Sometimes my children help their schooled friends with projects or homework. I don't mind and they always seem delighted to offer assistance. Sometimes it's just fun, sometimes they help them finish up quicker so they can come outside sooner :) Either way, I'm cool with it and the other parents haven't complained.
A few weeks ago my children helped their friend create a video project for school. The girl was praised for the video. A comment was passed sounding something to the effect of "...well they have all the time they want to learn video editing because they don't have to worry about school" Hmm. Yes, that's actually true.
Last Spring my son was shining during his baseball season. At one of the games I heard a Mom behind me tell another Mom that "sure, he's doing great because he can practice all day if he wants, they homeschool." Okay... and?
My other son's director was telling her cast parents that she promises to try and have rehearsals done by 7:30 PM. I said that it was fine. A Dad laughed and said "Sure, your kids don't have to get up for school in the morning". Yes. That's right.
We think that by sending them to school we help them "reach their full potential" but the truth is that we are hindering them. We are putting their lives on a linear frequency when in fact life is not a straight line - life curves. Nature curves. Everything spirals and bends and ebbs and flows. To force a human being to live this way is to restrict the very thing that makes us human.
We simply cannot reach our full potential unless we are free to do so.
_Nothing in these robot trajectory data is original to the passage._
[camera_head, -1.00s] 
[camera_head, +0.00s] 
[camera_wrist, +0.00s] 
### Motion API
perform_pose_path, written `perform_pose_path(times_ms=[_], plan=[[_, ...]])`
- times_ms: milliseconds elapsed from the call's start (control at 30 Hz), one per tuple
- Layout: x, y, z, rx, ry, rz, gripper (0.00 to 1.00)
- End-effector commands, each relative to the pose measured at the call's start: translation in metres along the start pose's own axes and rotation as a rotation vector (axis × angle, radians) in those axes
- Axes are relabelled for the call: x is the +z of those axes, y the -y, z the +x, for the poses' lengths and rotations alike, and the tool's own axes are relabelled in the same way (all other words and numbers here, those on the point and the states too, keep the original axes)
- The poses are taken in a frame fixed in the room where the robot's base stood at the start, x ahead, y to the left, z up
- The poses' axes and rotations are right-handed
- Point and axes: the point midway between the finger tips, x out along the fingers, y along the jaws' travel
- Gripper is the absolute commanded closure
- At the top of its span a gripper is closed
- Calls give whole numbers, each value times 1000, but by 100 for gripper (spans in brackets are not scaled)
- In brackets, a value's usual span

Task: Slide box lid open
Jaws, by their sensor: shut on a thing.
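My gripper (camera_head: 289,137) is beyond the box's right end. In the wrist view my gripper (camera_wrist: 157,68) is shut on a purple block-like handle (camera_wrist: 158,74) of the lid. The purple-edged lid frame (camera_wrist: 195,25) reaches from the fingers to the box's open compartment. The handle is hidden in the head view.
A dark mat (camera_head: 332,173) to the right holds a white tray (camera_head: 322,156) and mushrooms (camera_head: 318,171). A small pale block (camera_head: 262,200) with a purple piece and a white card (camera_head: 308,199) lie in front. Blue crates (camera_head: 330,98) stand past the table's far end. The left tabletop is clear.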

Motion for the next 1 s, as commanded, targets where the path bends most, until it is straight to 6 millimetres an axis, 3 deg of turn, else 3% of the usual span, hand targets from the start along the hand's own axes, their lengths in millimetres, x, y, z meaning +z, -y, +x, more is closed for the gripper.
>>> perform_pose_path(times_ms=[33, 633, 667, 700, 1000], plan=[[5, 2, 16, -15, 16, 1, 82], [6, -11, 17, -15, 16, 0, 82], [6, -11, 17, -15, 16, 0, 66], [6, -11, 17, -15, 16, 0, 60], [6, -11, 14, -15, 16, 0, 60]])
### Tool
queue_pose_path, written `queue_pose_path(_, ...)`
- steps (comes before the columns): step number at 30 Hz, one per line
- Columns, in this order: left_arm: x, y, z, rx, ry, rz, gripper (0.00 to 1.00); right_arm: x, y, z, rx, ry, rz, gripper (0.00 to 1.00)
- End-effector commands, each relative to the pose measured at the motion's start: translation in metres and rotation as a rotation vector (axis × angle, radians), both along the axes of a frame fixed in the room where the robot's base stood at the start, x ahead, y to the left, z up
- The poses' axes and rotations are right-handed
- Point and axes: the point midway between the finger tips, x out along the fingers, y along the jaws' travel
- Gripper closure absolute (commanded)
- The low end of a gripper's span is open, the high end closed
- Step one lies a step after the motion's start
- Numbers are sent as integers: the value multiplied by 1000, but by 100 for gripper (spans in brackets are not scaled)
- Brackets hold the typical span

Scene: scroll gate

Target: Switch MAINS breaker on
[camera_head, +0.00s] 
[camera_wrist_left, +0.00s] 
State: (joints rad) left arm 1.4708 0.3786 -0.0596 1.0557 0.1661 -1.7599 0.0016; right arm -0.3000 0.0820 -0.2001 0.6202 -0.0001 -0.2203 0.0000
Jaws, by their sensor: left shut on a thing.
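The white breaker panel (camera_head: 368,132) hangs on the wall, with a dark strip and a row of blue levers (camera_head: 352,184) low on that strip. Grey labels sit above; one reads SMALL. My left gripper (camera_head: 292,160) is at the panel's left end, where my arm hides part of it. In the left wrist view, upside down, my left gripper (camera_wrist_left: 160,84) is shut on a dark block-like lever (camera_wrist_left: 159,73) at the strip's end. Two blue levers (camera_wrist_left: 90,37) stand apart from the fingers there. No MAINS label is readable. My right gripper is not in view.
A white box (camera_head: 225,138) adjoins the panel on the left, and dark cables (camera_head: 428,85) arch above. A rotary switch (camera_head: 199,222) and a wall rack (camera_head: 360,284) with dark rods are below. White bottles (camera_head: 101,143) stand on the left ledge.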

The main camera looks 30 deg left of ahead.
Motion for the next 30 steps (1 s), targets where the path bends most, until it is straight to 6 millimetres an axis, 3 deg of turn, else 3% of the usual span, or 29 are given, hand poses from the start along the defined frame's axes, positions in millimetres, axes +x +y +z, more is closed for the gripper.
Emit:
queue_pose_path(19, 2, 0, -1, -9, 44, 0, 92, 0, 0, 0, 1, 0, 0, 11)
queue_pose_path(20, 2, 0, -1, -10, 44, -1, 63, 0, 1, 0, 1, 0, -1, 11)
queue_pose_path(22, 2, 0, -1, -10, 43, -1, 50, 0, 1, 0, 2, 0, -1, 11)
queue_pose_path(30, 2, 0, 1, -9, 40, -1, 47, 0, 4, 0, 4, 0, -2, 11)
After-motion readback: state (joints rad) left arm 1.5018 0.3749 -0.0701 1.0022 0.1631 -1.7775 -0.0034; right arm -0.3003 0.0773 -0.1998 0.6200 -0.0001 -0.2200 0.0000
Here is a specific example that I will use to punctuate this point:
Recently, my daughters friend asked for help writing a short scary story as a Halloween themed assignment. J (my daughter) was asked to look over her friends first draft for potential spelling/grammar errors. J did so and made several suggestions on wording and prose. Together, they elaborated, expanded, collaborated and created a story that they were both happy with, and they had a great time.
Later, J told me that friend's Mom read it and became suspicious that friend plagiarized, so she pasted the story in a search. Alas, it was indeed an original. I'm not sure if friend told her Mom that J helped her, and ultimately it doesn't matter to J, but the point is that it was interesting to me that when something was done well, and the possibility that it was done as a collaborative effort, it raised suspicion that it was "cheating" which really quashed all the fun the child was having writing a story with her friend.
Sometimes when we enlist the help of other creative minds and ask for intellectual input, we expand our own potential and break our own walls down. It's really a wonderful thing, not a bad thing, to combine efforts. I dislike this schoolish idea that if help was used, it's somehow inauthentic.
As for the quality of the work raising suspicion, well the thing of it is that J does excel at creative writing. I wouldn't say she is a genius, but as John Taylor Gatto stated "...genius is as common as dirt. We suppress genius because we haven't yet figured out how to manage a population of educated men and women. The solution, I think, is simple and glorious. Let them manage themselves.” And that's just it. J manages herself in her pursuit of creative writing.
Please do not confuse this with the notion of radical unschooling. I don't mean that I never actively taught her to write. I did and do. Communication is VITAL in our world, especially in today's social climate and good skills are so very scarce. I have always made it a point to introduce my children to healthy writing skills and help them learn to develop and master the art of language, both written, oral and unspoken.
We appreciate the mechanics of language as well as usage. We read good literature and we write regularly. The thing is however, I have never forced my children to learn these things. I never had to. I simply discuss the importance and we move along. What they read, when they read, what they write and when they write is entirely up to them - but they read and they write. So essentially, they do "manage themselves". It is my role to introduce significant, healthy and beneficial skills and help them acquire,practice and master these skills, in whatever way(s) they need that help. And this is different for every child and every family. It is the Curve.
What is missing in school is this flexibility, allowance for self-management and FUN. The children are locked into specific assignments, written in specifically standardized styles and within a limited time frame. If they collaborate creatively to improve the quality of their work, they are punished and accused of cheating. It's really very sad and not at all healthy or productive. Which is why I continue to encourage Learning with a Curve... a natural flow of curiosity leading to healthy exploration and intellectual stimulation. Limitless... without boundaries... without walls.
Are home educated children smarter? Better? No. They are just freer.